5. Leraned Counsel for the petitioner urged that there being specific provisions for remand in the Civil Procedure Code i.e. Order 41, Rule 23, Order 41, Rule 25, and Order 41, Rule 27 the appellate court had no jurisdiction to remand the case in exercise of its inherent powers under Section 151 Civil P.C. It is urged that this is a typical case where the learned Judge has shirked his duty and instead of deciding the appeal on merits has chosen the easy way of shunting the case back to the trial court. It is contended that in any view of the matter the appellate court acted illegally and with material irregularity in exercise of his jurisdiction, and, therefore, a case for interference under Section 115(c) Civil P.C. is made out. In support of his contention he has relied upon Mahendra v. Sushilla : 7SCR267 , Thakur Laxmansingh v. Thakur Raj Jujar Singh ILR 3 Raj 525, Hemsingh v. Motisingh AIR 1955 Raj 127, Roop Narain v. Mahabir Prasad ILR 5 Raj 492, Punjab National Bank v. Diwan Chand AIR 1931 Lah. 302, Kunha Mina v. Kunhipathumma AIR 1935 Mad 715, Purshottam v. Yeshvadabai AIR 1935 Bom 216, Harak Chand v. The State of Rajasthan 1970 RLW 320.
6. On the other hand leraned Counsel for the non-petitioner submitted that the order of the lower court even if erroneous in law cannot be interfered with in revision as the court below had jurisdiction to remand the case, and even if he did so wrongly, it cannot be a sufficient ground for interference in revision. In support of his submission he placed reliance on M.L. Sethi v. R.P. Kapur : 1SCR697 , Hindustan Aeronautics v. Ajit Prasad : (1972)ILLJ170SC and Brijnandan v. Jadunandan : AIR1960Pat41 .
7. Having had a full dress debate on the point on the last date of hearing, to-day, when the case is set down for dictation of judgment, leraned Counsel for the non-petitioner submitted that he had no objection to the revision being allowed, and the case being sent back to the first appellate court for decision of the appeal on merits. However, inspite of this concession, I think it proper to make a few observations for guidance of subordinate courts in such matters.
8. It may be pointed out that the only ground relied upon by the learned first appellate court for remanding the case is that a number of rulings had been submitted before him which deserved to be considered by the trial court first so that the appellate court may have advantage of the view of the trial court in this regard. It is not a case where the trial court had giver its judgment without considering the evidence placed before it, for it is a case where the trial court has emitted to give decision of any point or has omitted to frame any issue on any material point of controversy nor it is a case where any error of procedure has been committed by the trial court so as to cause prejudice to either party. It is a matter of daily occurrence that as the case goes before a higher court there is better preparation on the part of the members of the Bar and a greater probe into case law with the result that certain more authorities are cited at the bar and certain more points are brought out. But for that reason alone, the appellate court is not justified in not giving decision on merits of the case and sending it back to the trial court for giving a fresh decision.

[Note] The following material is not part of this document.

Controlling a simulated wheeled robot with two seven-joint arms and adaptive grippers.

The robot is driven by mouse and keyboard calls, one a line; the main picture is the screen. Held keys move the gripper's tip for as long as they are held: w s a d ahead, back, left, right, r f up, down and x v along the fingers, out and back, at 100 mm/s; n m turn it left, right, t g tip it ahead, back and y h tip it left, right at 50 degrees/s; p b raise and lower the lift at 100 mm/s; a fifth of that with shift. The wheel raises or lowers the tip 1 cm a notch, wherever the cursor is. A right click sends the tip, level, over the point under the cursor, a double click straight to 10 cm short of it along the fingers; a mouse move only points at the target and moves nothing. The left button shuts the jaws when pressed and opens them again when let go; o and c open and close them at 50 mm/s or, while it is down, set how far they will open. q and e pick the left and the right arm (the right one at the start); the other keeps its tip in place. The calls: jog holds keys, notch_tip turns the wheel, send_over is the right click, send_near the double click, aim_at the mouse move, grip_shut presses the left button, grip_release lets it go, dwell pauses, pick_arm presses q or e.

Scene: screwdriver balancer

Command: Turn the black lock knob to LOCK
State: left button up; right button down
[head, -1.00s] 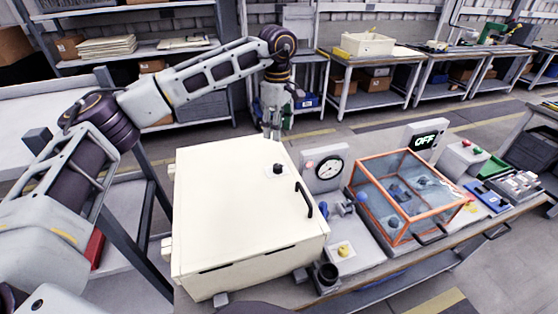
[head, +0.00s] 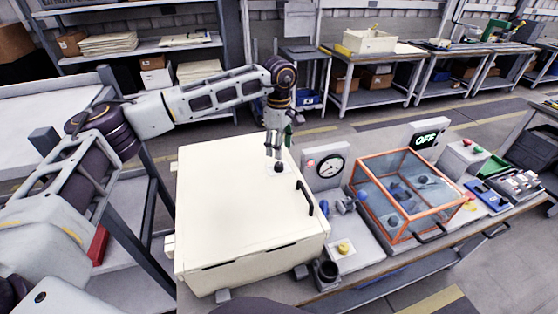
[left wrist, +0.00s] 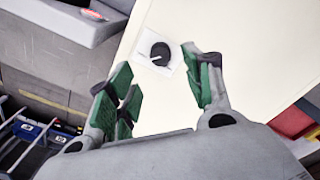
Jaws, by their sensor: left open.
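The black lock knob (head: 278,168) sits on a small white plate on top of the cream cabinet (head: 225,210), near its back right corner. In the left wrist view the knob (left wrist: 160,52) is round and dark with a white pointer line; any lettering is too small to read. My left gripper (head: 275,155) points down just above the knob. Its green-padded fingers (left wrist: 165,85) are spread open, and the knob shows beyond and between their tips, apart from them. My right gripper is not in view.
A black handle (head: 304,198) stands up on the cabinet's right side. A dial gauge (head: 330,166) and an orange-framed clear box (head: 408,195) stand to the right on the bench.

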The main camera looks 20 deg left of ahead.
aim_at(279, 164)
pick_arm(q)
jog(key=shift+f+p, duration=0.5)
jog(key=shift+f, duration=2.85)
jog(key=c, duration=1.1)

9. For the purpose of this case, it. is hardly necessary to decide the question whether an appellate court has inherent power to remand a case under Section 151 Civil P.C. as I am firmly of the view that even if it be assumed for argument's sake that it has such power, I have no doubt, that in the present case the learned first appellant court has committed a material irregularity in exercise of its jurisdiction in remanding the case in a rather arbitrary fashion. Some of the authorities relied upon by the leraned Counsel for the petitioner to mention two of them: Kunha Mina v. Kunhapathumma AIR 1935 Mad 715 and Purshottam v. Jeshvadabai AIR 1935 Bom 216 do furnish a parallel example where on account of the appellate court not being able to make up its mind or for such other similar reason the case was remanded and the procedure adopted by the first appellate court was struck down by the High Court on the ground that it was a case of exercise of jurisdiction with material irregularity.
10. In the result, I allow this revision application, set aside the judgment by the learned Civil Judge, Balotra dated 1-10-1971 and send the case back to him with a direction to restore the appeal to its original number and decide it on merits; Costs of this revision will abide the result.